S.F.C.
(di
Felice Celato)
Per
chiudere in maniera forse simpatica questo periodo di feste religiose e laiche,
vorrei proporre a tutti gli amici un piccolo e divertente esercizio da
praticare durante l’anno appena cominciato. E’ un esercizio semplice e forse
anche utile che cercherò di illustrare brevemente sperando però che sia
praticato da tutti noi lungamente. E per compiacere la nostra linguistica
anglo-filia vorrei dargli un nome inglese: il Silence Fillers Chasing (in sigla SFC), che in Italiano potremmo
chiamare la-caccia-ai-riempitori-di-silenzio. Sgombriamo subito il campo da
equivoci: credo che Silence filler
sia un gioco enigmistico americano, col quale il nostro SFC non ha nulla a che
vedere; né il nostro SFC ha nulla a che vedere (propriamente) col vezzo dei
parlatori timidi che, temendo le pause del loro stesso eloquio, lo riempiono di
parolette non aventi pertinente significato (tipo: come dire, voglio dire, etc)

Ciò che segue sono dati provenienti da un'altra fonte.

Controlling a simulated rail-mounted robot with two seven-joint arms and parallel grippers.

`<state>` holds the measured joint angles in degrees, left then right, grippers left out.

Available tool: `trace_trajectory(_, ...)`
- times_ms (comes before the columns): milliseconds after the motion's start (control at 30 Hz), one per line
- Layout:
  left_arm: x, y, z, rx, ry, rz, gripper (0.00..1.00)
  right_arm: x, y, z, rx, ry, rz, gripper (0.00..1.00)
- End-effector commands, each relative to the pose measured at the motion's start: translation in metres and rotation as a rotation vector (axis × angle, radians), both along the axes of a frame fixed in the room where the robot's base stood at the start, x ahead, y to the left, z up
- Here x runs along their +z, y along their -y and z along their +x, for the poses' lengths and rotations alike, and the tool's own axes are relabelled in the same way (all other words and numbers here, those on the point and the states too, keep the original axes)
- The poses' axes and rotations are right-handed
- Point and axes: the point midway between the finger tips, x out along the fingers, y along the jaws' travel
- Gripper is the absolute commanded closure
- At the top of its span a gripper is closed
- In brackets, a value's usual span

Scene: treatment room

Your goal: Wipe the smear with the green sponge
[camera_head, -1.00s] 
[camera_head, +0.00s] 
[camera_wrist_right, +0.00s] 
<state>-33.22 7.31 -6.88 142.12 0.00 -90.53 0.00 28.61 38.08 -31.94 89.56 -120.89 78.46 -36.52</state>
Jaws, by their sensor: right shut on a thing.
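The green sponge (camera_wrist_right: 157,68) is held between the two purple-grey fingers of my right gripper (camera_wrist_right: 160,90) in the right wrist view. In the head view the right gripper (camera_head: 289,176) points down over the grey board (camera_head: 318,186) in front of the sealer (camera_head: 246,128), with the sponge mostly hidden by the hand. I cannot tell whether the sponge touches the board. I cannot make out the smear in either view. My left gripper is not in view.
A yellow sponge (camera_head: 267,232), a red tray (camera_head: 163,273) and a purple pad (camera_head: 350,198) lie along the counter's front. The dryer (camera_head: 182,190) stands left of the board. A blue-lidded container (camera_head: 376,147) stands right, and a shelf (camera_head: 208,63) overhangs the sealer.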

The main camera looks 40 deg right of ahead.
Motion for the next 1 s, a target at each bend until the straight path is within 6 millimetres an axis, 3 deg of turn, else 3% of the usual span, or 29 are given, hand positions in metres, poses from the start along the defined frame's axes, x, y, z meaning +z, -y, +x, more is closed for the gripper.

o di fonemi e vocalizzi del tipo quelli cui indulgono (insopportabilmente) i
giornalisti radio-televisivi per dare ritmo (?) o continuità (?) ai loro
parlari.
No, l'SFC è un esercizio un po’ più avanzato e si rivolge alla caccia dei
riempitori di silenzio “ideologici”, cioè a coloro che fanno del riempimento
del silenzio una propria ideologia, una specie di conscia o inconscia ragione di vita o
anche, più spesso, un mestiere.
Per
rendersi conto di quanto ampio sia il nostro terreno di caccia mettiamoci in
critico ascolto dei nostri media o dei nostri politici. E per individuare le
“prede” da cacciare proviamo a domandarci, dopo aver letto un pezzo o
ascoltato, chessò?, una dichiarazione di qualche “portavoce” di partito: che
cosa voleva dire che non fosse già noto? Perché vuole evitare che noi si abbia
il tempo (e il silenzio necessario) per pensare a quello che sicuramente aveva
già detto, ammesso che ne valesse la pena? Perché si è preso il rischio di dire
una banale ovvietà o, peggio, una stupidaggine? Per quale ragione non ha
preferito il tacere? Bene: se la risposta a questa o ad analoghe domande è che
l’unica ragione di tale “esternazione” sta nell’affermare la propria “esistenza
in vita”, secondo il moderno principio che esse
est percipi (essere è essere percepito) o nel semplice disprezzo del
silenzio, allora quella è la preda del nostro SFC!
E
quando si è individuata la preda, che fa il cacciatore? Mira e scocca la
freccia! E poiché noi siamo cacciatori non violenti, che proiettile o freccia
potremmo sparare? Qui abbiamo una scelta: se stiamo leggendo, saltiamo a piè pari
l’intero articolo, costi quel costi (cioè a rischio di perdere qualcosa che non
sapevamo, annegato fra le banalità che sapevamo); se, invece, siamo davanti
alla radio o al televisore, impugniamo il telecomando e cambiamo canale (ci
sono degli ottimi programmi di musica classica!) o, meglio, godiamoci un po’ di
silenzio.
E,
siccome essere contro la caccia è politically
correct, noi, che ci teniamo tanto alla nostra political correctness, rivolgiamo agli editori e ai direttori di media una preghiera: non induceteci in
tentazione! Eliminate o restringete al minimo indispensabile il nostro terreno
di caccia! Non fateci più leggere o ascoltare i silence fillers, i vacui riempitori di silenzio alla ricerca della
(altrimenti improbabile) loro
percezione!
Roma,
6 gennaio 2014, Epifania di N.S.
PS:
Se, per caso, queste righe vi sembrano un mero riempimento di silenzio, da
pomeriggio festivo in casa, trattatemi come un volgare silence filler e dimenticate questo post!